[Start DATA SECTION]
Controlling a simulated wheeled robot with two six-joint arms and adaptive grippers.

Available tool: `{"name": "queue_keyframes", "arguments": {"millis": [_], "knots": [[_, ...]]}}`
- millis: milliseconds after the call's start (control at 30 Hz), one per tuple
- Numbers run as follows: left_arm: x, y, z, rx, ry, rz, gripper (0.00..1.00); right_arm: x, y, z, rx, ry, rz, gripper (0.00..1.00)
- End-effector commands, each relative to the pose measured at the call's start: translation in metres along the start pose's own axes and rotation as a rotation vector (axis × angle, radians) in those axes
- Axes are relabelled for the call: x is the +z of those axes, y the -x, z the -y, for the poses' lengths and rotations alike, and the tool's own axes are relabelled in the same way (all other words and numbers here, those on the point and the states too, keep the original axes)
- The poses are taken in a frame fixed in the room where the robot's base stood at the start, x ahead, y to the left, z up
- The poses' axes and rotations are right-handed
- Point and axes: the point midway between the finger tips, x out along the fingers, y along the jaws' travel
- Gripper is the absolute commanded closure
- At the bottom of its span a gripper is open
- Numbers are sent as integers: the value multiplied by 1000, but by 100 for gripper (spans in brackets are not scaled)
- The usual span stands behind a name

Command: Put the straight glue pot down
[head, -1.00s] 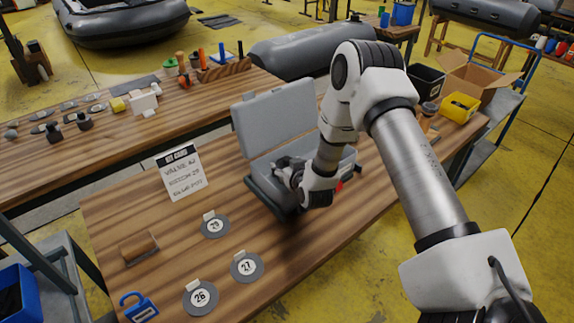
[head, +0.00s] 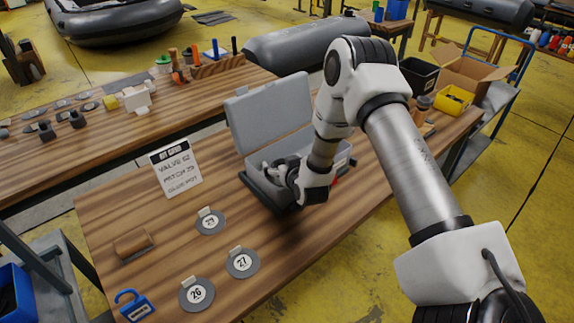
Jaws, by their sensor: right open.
[End DATA SECTION]
The lines from the one holding "[head, -1.00s]" through the end of the material above are to be echoed exactly, both ends included. Do not include pictures.

[head, -1.00s] 
[head, +0.00s] 
Jaws, by their sensor: right open.

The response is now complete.